What you need to do: Of all the lines in the records, how many hold the word "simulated"? Answer with the number only.

Input records:
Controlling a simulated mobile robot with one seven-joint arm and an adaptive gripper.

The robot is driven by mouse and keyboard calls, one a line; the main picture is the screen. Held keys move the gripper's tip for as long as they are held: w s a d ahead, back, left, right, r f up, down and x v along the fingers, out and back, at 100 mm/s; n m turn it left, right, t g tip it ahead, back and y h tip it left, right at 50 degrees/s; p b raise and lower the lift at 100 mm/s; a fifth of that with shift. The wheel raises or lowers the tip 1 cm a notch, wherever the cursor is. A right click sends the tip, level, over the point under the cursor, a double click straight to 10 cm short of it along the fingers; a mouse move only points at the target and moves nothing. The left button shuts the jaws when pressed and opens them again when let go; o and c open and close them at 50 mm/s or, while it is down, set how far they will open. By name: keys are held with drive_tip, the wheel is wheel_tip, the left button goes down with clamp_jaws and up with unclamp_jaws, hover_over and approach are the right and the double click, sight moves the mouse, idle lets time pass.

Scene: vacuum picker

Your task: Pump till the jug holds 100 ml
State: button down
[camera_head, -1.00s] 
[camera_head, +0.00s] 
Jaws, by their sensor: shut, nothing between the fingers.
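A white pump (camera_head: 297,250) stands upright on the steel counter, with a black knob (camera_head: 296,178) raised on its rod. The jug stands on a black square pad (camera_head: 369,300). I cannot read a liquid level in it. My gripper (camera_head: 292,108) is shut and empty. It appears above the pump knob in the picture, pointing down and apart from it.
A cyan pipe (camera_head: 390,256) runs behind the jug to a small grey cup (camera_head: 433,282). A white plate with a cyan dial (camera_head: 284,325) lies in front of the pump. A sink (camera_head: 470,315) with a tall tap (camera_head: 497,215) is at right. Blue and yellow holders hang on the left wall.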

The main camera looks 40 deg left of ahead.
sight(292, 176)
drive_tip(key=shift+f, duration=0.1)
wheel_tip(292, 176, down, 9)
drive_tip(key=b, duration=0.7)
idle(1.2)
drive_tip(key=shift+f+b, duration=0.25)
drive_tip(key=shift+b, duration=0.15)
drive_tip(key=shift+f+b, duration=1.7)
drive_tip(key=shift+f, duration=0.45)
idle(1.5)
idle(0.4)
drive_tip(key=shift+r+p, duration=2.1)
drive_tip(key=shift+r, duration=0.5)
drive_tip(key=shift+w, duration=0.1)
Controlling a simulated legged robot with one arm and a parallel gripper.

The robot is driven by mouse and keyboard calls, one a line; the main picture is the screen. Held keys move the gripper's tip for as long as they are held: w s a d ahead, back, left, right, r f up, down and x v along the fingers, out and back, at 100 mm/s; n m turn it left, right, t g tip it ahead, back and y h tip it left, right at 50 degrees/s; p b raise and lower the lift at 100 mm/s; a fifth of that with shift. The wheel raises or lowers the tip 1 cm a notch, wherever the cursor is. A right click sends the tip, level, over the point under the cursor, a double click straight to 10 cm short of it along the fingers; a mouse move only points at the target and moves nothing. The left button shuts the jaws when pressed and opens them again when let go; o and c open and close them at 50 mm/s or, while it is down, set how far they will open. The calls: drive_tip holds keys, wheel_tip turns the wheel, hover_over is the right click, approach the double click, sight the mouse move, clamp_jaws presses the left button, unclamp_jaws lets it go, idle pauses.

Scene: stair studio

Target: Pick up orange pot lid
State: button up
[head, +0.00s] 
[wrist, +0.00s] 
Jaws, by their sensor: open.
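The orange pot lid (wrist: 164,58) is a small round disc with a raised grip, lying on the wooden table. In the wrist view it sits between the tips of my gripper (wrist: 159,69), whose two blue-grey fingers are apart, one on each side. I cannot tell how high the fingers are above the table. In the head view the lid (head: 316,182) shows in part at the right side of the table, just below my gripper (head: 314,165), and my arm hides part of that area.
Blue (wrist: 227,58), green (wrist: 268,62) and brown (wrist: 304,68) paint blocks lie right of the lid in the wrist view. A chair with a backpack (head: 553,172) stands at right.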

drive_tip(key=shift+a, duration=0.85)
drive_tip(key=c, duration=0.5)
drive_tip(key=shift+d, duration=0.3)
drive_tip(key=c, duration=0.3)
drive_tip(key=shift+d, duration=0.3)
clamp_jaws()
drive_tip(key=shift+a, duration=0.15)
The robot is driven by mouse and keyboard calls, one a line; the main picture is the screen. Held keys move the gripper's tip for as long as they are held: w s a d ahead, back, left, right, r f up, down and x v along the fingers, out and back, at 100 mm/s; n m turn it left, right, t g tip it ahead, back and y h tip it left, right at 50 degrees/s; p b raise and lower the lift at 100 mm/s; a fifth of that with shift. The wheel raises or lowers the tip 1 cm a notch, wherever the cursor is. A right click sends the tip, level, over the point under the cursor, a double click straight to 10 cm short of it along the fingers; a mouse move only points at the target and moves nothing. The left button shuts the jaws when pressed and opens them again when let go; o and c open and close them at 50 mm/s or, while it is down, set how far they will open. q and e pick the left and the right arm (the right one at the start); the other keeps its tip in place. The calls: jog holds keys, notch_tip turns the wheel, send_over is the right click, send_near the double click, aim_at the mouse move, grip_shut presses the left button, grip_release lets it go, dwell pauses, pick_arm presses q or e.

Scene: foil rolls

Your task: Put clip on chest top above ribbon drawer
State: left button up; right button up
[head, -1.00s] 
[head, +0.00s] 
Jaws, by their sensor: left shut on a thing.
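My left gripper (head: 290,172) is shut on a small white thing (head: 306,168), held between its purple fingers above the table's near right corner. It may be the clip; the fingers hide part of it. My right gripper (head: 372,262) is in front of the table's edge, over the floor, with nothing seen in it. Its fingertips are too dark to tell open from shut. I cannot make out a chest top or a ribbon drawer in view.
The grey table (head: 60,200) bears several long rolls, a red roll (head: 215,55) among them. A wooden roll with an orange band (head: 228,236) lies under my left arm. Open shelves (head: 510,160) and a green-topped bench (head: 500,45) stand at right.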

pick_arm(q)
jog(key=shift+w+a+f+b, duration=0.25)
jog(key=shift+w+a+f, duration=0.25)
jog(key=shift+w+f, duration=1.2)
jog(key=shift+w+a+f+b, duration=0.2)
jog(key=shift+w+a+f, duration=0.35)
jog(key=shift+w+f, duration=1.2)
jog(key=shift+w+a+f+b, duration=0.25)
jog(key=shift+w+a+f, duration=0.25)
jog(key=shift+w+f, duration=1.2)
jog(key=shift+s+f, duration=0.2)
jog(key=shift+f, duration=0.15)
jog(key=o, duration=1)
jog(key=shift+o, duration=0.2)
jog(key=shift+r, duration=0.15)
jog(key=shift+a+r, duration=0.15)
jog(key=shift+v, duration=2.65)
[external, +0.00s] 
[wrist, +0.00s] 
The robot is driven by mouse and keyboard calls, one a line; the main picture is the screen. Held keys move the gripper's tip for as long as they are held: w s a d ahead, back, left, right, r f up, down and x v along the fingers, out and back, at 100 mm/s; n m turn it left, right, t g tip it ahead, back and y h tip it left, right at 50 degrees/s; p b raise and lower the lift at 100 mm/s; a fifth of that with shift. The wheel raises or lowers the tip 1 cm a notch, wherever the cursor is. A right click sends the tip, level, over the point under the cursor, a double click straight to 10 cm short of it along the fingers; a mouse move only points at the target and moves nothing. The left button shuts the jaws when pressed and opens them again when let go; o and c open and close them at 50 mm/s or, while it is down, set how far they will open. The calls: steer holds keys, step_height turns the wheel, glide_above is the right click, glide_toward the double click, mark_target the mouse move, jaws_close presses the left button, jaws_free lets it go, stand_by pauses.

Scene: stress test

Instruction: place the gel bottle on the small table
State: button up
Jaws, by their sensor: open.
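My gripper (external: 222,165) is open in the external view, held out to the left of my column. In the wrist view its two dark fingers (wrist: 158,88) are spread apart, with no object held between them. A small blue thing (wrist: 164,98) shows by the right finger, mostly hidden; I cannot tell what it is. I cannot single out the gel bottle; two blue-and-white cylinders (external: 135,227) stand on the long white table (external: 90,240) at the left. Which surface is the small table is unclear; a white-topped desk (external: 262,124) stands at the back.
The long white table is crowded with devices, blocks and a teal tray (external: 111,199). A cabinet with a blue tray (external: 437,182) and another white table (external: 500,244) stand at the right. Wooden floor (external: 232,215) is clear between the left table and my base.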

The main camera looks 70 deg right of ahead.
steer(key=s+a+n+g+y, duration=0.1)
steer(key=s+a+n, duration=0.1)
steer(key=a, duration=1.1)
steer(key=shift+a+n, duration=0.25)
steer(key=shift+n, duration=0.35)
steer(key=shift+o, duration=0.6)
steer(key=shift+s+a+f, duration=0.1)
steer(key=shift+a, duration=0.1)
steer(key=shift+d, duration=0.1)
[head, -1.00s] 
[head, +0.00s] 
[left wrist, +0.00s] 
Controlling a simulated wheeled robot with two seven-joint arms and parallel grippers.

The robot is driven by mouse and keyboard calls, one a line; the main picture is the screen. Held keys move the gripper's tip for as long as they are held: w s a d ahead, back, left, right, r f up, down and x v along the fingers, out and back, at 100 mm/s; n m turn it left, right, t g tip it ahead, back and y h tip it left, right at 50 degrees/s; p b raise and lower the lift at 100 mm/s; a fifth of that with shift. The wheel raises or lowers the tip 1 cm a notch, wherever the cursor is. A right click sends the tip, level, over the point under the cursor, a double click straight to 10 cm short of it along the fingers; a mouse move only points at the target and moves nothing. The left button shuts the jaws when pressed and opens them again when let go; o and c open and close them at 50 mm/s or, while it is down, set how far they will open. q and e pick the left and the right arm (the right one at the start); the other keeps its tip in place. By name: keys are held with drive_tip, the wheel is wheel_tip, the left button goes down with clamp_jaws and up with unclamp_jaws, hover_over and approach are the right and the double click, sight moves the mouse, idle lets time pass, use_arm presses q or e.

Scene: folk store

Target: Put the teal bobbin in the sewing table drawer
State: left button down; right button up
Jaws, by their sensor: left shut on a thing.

Output of the exercise: 3